After breakfast and those subsequent chores, mourning coffee, and a yerba mate latte, I decided to go check the post. A walk seemed to be in order. Inhale the crisp winter air and feel the crunch of snow under the soles of my German mountaineer's boots. Feel the majesty of being within the incorporeal gaze and shadows of those high peaks.

Thus far, it has been a something of an odd winter. Warmer than previous years. The river is not nearly as frozen over. I noticed this in more stark resolve as I crossed the footbridge over the Grand Canal by the gazebo. Although the dirt streets have their seasonal snowpack, there are bare spots where the dirt and gravel peeks through. There are icy spots from the thaws and freezes of several days of getting above freezing, which is a bit queer for this time of year.

Even the Long Loch, five-hundred vertical feet down-valley is not completely frozen over yet, which I find vaguely disturbing, given observed patterns of past freezes and thaws. Not that it's stopped the ice fishers. I question the wisdom of that pastime anyway. But on a not completely frozen mountain lake? Madness. I wonder if there will be the ice races this season.

The post was standard fare; bills and propaganda to be thrown away upon receiving. I traded pleasantries with the post mistress and got myself a handful of chocolate. More than anything, she just seemed pleased to be able to talk to someone on a brisk winter mourning. The township is quiet in general, but it being mid mourning in winter, it seemed especially silent.

Bundled in my boots, jacket, scarf, and cap, the crispness didn't really cut as deep as it could have. In past lives and other places, the idea of willingly walking somewhere when it was seventeen quaint American degrees on the fahrenheit scale would seem like madness, if not just unnecessary. Living in the mountains, I've developed a certain understanding of the cold, even if it sometimes exacerbates the pains in my twisted skeleton. The view of those high peaks makes it worth the price of admission.
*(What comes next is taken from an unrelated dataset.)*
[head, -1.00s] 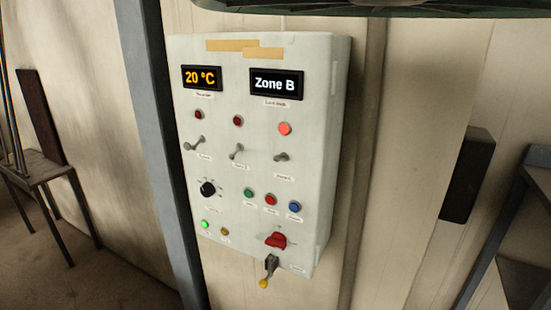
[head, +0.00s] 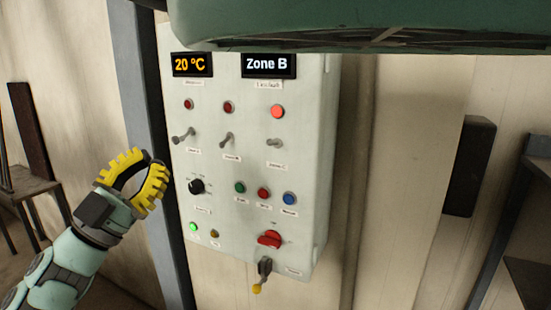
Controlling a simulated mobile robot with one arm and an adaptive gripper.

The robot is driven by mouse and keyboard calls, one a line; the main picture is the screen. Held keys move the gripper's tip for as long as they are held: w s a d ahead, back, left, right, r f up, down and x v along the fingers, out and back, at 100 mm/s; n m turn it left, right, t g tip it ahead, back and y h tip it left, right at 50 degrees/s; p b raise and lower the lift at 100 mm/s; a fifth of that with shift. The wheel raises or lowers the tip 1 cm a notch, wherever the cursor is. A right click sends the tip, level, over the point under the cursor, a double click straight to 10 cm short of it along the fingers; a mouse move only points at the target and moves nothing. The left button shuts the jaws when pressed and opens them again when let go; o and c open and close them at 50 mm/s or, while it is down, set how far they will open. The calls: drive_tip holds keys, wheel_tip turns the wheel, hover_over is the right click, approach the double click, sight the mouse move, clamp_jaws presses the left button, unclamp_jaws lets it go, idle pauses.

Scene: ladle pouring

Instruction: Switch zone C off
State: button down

Something that drew me into the mountains is something I find fascinating about deserts; the landscapes of extremes. A place of harsh beauties, which is not for everyone that can potentially kill you if you are arrogant enough to believe you can bend it to your will. Most only come to such places for holiday. Outback slumming. It takes someone with tenacity, quirkiness, and perhaps a slight bit of off-kilter to actually live in such a location.

Such were the equations within the mathematics of my thoughts as I walked back home. The sky, the mountainsides, and high peaks sang out in the otherworldly octaves that you can only hear if you both know how, and, choose, to listen. Every so often, the very shiny-real surrealism of the place, and the fact I live here, hits me between the eyes like a two-ton heavy thing.

Upon walking in the door, I put on the kettle for an infusion of keemun. There was checking the fuel for the fire and the lighting of an incense stick. Pleasant musics were on the radio. The dogs and cats all took their turns in expressing how happy they were to see me once more.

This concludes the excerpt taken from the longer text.